**WHAT IS ASKED:** Gather all lines with the word "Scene" in them.

**RECORD EXTRACTS:**
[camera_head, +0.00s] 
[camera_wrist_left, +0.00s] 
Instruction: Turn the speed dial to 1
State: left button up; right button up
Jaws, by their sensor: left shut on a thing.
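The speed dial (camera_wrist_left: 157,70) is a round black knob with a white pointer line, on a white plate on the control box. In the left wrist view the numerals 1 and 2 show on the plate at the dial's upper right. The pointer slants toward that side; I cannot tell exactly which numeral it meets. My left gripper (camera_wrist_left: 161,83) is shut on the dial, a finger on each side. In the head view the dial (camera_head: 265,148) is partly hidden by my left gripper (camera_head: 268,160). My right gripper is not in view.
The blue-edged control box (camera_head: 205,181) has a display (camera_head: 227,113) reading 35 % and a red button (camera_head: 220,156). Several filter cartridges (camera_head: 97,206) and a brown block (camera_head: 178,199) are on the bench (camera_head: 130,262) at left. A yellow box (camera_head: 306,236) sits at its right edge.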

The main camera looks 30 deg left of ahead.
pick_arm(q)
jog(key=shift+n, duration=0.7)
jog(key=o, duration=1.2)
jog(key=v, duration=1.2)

==

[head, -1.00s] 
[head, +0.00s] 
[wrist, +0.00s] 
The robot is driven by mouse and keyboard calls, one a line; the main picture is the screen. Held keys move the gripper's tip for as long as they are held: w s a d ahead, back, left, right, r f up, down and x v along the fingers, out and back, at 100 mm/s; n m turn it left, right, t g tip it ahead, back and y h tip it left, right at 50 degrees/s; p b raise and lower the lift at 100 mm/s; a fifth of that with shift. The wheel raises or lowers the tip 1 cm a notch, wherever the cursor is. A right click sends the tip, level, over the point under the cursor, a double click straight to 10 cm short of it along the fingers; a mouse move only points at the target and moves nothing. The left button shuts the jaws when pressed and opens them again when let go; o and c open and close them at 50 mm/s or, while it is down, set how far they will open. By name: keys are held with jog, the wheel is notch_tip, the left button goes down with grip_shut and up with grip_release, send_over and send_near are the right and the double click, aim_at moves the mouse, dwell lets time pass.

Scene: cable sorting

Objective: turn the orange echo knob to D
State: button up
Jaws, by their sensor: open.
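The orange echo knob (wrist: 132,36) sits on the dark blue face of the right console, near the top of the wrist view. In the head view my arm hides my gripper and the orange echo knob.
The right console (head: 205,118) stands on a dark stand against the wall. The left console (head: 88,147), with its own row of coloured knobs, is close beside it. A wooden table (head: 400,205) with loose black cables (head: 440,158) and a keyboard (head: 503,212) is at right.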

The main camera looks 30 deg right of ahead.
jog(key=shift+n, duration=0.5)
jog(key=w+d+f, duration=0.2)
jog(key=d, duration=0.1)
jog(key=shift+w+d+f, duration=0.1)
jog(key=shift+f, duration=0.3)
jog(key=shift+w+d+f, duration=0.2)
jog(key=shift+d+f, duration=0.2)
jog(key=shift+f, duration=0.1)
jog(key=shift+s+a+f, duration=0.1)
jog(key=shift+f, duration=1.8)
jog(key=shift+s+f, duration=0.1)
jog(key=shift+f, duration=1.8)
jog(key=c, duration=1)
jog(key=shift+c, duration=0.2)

--

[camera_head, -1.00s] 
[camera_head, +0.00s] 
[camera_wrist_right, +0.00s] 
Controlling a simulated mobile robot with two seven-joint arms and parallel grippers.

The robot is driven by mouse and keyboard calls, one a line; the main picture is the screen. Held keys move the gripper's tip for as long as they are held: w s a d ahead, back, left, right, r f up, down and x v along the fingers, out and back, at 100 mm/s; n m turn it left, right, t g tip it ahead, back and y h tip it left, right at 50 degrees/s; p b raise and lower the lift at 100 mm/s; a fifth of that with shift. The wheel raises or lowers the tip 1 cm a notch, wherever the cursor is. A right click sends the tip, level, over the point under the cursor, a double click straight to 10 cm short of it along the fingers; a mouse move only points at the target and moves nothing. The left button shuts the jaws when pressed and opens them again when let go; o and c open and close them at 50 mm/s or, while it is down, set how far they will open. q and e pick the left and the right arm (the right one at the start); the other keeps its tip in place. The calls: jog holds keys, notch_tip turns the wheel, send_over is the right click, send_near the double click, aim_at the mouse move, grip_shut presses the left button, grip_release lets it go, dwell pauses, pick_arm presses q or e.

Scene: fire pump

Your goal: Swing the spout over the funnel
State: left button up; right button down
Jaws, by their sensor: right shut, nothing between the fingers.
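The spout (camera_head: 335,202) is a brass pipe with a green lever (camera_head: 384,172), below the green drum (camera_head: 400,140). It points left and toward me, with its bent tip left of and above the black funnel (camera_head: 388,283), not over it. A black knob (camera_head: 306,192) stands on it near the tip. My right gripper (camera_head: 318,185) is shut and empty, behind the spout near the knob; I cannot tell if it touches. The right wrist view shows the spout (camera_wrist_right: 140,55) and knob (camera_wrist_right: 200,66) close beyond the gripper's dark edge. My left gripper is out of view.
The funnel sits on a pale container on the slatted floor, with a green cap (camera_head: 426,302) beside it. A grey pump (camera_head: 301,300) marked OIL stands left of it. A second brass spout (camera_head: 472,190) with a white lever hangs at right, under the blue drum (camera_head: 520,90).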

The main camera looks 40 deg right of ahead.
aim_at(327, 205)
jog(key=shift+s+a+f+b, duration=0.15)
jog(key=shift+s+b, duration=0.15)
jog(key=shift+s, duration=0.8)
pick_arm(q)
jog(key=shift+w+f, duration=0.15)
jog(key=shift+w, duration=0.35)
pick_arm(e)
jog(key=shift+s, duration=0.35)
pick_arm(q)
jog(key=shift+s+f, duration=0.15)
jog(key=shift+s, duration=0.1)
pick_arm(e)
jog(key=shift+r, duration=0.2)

**TASK ANSWER:**
Scene: cable sorting
Scene: fire pump

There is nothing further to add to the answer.